Exercise details
Copy out all the entries exactly.

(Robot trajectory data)
## start

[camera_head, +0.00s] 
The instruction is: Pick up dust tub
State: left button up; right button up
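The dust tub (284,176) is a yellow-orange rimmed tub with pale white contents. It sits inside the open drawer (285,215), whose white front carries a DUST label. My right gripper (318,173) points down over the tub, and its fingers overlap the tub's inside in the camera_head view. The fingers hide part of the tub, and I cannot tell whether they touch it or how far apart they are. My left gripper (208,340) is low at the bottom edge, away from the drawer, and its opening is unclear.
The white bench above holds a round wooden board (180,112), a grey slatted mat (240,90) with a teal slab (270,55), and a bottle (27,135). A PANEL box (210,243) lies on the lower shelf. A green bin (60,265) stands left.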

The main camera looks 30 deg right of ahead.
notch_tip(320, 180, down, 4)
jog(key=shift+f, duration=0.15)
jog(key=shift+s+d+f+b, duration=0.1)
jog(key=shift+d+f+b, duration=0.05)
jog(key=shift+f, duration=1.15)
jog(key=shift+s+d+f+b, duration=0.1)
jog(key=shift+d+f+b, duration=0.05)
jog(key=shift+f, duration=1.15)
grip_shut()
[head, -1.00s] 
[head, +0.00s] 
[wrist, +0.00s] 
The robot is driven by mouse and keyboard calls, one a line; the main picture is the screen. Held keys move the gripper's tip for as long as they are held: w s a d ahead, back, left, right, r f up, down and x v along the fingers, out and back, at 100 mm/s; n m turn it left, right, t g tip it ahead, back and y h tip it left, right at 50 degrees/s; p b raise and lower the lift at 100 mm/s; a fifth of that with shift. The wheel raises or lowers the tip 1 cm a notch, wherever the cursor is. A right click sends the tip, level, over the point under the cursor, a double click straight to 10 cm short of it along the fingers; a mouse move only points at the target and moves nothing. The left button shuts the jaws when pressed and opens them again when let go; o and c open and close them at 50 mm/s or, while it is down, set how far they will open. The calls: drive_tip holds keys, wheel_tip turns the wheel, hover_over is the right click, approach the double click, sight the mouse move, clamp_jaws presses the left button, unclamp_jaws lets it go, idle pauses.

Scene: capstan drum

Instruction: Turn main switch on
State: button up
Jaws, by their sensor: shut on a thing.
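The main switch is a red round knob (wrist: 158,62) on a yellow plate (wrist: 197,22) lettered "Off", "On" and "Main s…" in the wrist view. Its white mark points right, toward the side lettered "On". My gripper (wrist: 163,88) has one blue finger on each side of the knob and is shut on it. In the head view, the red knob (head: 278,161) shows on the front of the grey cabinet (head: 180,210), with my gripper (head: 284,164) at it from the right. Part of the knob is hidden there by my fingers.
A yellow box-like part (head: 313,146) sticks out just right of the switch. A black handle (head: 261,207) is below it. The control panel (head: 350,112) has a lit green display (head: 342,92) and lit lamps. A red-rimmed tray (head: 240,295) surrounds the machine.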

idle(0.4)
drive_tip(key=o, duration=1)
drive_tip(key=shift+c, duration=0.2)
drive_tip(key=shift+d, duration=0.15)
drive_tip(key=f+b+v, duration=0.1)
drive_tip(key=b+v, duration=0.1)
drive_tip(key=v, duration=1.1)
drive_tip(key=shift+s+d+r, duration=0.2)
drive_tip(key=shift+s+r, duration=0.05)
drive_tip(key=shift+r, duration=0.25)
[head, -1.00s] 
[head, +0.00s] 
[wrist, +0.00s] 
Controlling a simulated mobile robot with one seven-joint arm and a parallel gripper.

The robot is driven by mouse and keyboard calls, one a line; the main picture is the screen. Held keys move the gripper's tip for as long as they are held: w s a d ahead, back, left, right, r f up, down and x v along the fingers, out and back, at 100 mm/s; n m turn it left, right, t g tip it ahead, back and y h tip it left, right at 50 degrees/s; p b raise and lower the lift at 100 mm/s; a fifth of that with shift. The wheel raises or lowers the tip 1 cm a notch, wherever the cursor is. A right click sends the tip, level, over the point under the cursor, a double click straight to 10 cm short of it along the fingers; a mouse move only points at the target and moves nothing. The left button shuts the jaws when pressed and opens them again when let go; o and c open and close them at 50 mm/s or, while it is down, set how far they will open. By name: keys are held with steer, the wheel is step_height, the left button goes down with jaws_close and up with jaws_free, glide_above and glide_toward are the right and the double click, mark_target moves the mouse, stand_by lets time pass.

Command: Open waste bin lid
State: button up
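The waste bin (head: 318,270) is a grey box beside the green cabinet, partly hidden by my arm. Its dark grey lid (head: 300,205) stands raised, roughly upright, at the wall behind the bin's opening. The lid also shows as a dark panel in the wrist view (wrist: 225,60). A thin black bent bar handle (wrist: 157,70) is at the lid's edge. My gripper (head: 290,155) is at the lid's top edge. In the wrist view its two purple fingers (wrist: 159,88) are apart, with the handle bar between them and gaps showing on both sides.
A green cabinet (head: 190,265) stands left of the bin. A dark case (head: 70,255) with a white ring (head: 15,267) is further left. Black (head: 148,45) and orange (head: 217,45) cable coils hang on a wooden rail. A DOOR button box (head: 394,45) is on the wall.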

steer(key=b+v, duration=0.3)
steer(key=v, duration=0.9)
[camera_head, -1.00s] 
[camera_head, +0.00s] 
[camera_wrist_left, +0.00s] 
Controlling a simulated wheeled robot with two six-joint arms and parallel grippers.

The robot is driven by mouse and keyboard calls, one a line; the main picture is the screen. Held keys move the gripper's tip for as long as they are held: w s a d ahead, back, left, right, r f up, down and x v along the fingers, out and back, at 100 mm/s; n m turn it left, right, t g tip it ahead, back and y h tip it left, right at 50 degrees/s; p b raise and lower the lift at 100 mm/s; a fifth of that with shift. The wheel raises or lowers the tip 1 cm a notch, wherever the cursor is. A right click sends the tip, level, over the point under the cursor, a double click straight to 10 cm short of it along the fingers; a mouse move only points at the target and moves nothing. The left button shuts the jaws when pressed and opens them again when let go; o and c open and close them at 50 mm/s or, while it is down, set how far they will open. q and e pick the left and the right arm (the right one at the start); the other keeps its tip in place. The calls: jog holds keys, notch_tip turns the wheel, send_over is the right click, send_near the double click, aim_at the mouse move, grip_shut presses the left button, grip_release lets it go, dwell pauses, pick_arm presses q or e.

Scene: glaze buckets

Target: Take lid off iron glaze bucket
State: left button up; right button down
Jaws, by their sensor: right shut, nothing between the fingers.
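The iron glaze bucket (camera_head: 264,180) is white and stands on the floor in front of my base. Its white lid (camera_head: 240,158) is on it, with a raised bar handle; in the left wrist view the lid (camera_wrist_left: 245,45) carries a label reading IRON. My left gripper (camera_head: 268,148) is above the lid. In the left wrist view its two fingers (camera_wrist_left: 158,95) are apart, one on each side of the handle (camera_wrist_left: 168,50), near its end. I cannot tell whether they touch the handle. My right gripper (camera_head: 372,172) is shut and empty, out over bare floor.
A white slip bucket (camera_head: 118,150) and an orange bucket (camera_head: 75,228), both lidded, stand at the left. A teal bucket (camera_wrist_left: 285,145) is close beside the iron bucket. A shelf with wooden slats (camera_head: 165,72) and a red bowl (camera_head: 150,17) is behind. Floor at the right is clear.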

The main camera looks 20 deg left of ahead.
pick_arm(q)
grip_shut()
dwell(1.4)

## end

Response to the task
[camera_head, +0.00s] 
The instruction is: Pick up dust tub
State: left button up; right button up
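The dust tub (284,176) is a yellow-orange rimmed tub with pale white contents. It sits inside the open drawer (285,215), whose white front carries a DUST label. My right gripper (318,173) points down over the tub, and its fingers overlap the tub's inside in the camera_head view. The fingers hide part of the tub, and I cannot tell whether they touch it or how far apart they are. My left gripper (208,340) is low at the bottom edge, away from the drawer, and its opening is unclear.
The white bench above holds a round wooden board (180,112), a grey slatted mat (240,90) with a teal slab (270,55), and a bottle (27,135). A PANEL box (210,243) lies on the lower shelf. A green bin (60,265) stands left.

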The main camera looks 30 deg right of ahead.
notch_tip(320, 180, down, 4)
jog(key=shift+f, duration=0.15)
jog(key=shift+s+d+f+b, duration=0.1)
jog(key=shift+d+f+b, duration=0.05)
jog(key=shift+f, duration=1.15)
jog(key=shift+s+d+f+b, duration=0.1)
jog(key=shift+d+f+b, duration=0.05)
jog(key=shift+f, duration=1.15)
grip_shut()
[head, -1.00s] 
[head, +0.00s] 
[wrist, +0.00s] 
The robot is driven by mouse and keyboard calls, one a line; the main picture is the screen. Held keys move the gripper's tip for as long as they are held: w s a d ahead, back, left, right, r f up, down and x v along the fingers, out and back, at 100 mm/s; n m turn it left, right, t g tip it ahead, back and y h tip it left, right at 50 degrees/s; p b raise and lower the lift at 100 mm/s; a fifth of that with shift. The wheel raises or lowers the tip 1 cm a notch, wherever the cursor is. A right click sends the tip, level, over the point under the cursor, a double click straight to 10 cm short of it along the fingers; a mouse move only points at the target and moves nothing. The left button shuts the jaws when pressed and opens them again when let go; o and c open and close them at 50 mm/s or, while it is down, set how far they will open. The calls: drive_tip holds keys, wheel_tip turns the wheel, hover_over is the right click, approach the double click, sight the mouse move, clamp_jaws presses the left button, unclamp_jaws lets it go, idle pauses.

Scene: capstan drum

Instruction: Turn main switch on
State: button up
Jaws, by their sensor: shut on a thing.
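The main switch is a red round knob (wrist: 158,62) on a yellow plate (wrist: 197,22) lettered "Off", "On" and "Main s…" in the wrist view. Its white mark points right, toward the side lettered "On". My gripper (wrist: 163,88) has one blue finger on each side of the knob and is shut on it. In the head view, the red knob (head: 278,161) shows on the front of the grey cabinet (head: 180,210), with my gripper (head: 284,164) at it from the right. Part of the knob is hidden there by my fingers.
A yellow box-like part (head: 313,146) sticks out just right of the switch. A black handle (head: 261,207) is below it. The control panel (head: 350,112) has a lit green display (head: 342,92) and lit lamps. A red-rimmed tray (head: 240,295) surrounds the machine.

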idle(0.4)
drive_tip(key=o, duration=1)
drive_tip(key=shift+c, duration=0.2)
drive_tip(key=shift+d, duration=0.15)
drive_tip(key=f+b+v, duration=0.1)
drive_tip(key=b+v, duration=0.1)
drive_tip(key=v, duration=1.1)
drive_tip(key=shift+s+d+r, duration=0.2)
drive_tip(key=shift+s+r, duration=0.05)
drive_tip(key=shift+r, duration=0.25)
[head, -1.00s] 
[head, +0.00s] 
[wrist, +0.00s] 
Controlling a simulated mobile robot with one seven-joint arm and a parallel gripper.

The robot is driven by mouse and keyboard calls, one a line; the main picture is the screen. Held keys move the gripper's tip for as long as they are held: w s a d ahead, back, left, right, r f up, down and x v along the fingers, out and back, at 100 mm/s; n m turn it left, right, t g tip it ahead, back and y h tip it left, right at 50 degrees/s; p b raise and lower the lift at 100 mm/s; a fifth of that with shift. The wheel raises or lowers the tip 1 cm a notch, wherever the cursor is. A right click sends the tip, level, over the point under the cursor, a double click straight to 10 cm short of it along the fingers; a mouse move only points at the target and moves nothing. The left button shuts the jaws when pressed and opens them again when let go; o and c open and close them at 50 mm/s or, while it is down, set how far they will open. By name: keys are held with steer, the wheel is step_height, the left button goes down with jaws_close and up with jaws_free, glide_above and glide_toward are the right and the double click, mark_target moves the mouse, stand_by lets time pass.

Command: Open waste bin lid
State: button up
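The waste bin (head: 318,270) is a grey box beside the green cabinet, partly hidden by my arm. Its dark grey lid (head: 300,205) stands raised, roughly upright, at the wall behind the bin's opening. The lid also shows as a dark panel in the wrist view (wrist: 225,60). A thin black bent bar handle (wrist: 157,70) is at the lid's edge. My gripper (head: 290,155) is at the lid's top edge. In the wrist view its two purple fingers (wrist: 159,88) are apart, with the handle bar between them and gaps showing on both sides.
A green cabinet (head: 190,265) stands left of the bin. A dark case (head: 70,255) with a white ring (head: 15,267) is further left. Black (head: 148,45) and orange (head: 217,45) cable coils hang on a wooden rail. A DOOR button box (head: 394,45) is on the wall.

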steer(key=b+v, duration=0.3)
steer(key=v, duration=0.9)
[camera_head, -1.00s] 
[camera_head, +0.00s] 
[camera_wrist_left, +0.00s] 
Controlling a simulated wheeled robot with two six-joint arms and parallel grippers.

The robot is driven by mouse and keyboard calls, one a line; the main picture is the screen. Held keys move the gripper's tip for as long as they are held: w s a d ahead, back, left, right, r f up, down and x v along the fingers, out and back, at 100 mm/s; n m turn it left, right, t g tip it ahead, back and y h tip it left, right at 50 degrees/s; p b raise and lower the lift at 100 mm/s; a fifth of that with shift. The wheel raises or lowers the tip 1 cm a notch, wherever the cursor is. A right click sends the tip, level, over the point under the cursor, a double click straight to 10 cm short of it along the fingers; a mouse move only points at the target and moves nothing. The left button shuts the jaws when pressed and opens them again when let go; o and c open and close them at 50 mm/s or, while it is down, set how far they will open. q and e pick the left and the right arm (the right one at the start); the other keeps its tip in place. The calls: jog holds keys, notch_tip turns the wheel, send_over is the right click, send_near the double click, aim_at the mouse move, grip_shut presses the left button, grip_release lets it go, dwell pauses, pick_arm presses q or e.

Scene: glaze buckets

Target: Take lid off iron glaze bucket
State: left button up; right button down
Jaws, by their sensor: right shut, nothing between the fingers.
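The iron glaze bucket (camera_head: 264,180) is white and stands on the floor in front of my base. Its white lid (camera_head: 240,158) is on it, with a raised bar handle; in the left wrist view the lid (camera_wrist_left: 245,45) carries a label reading IRON. My left gripper (camera_head: 268,148) is above the lid. In the left wrist view its two fingers (camera_wrist_left: 158,95) are apart, one on each side of the handle (camera_wrist_left: 168,50), near its end. I cannot tell whether they touch the handle. My right gripper (camera_head: 372,172) is shut and empty, out over bare floor.
A white slip bucket (camera_head: 118,150) and an orange bucket (camera_head: 75,228), both lidded, stand at the left. A teal bucket (camera_wrist_left: 285,145) is close beside the iron bucket. A shelf with wooden slats (camera_head: 165,72) and a red bowl (camera_head: 150,17) is behind. Floor at the right is clear.

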The main camera looks 20 deg left of ahead.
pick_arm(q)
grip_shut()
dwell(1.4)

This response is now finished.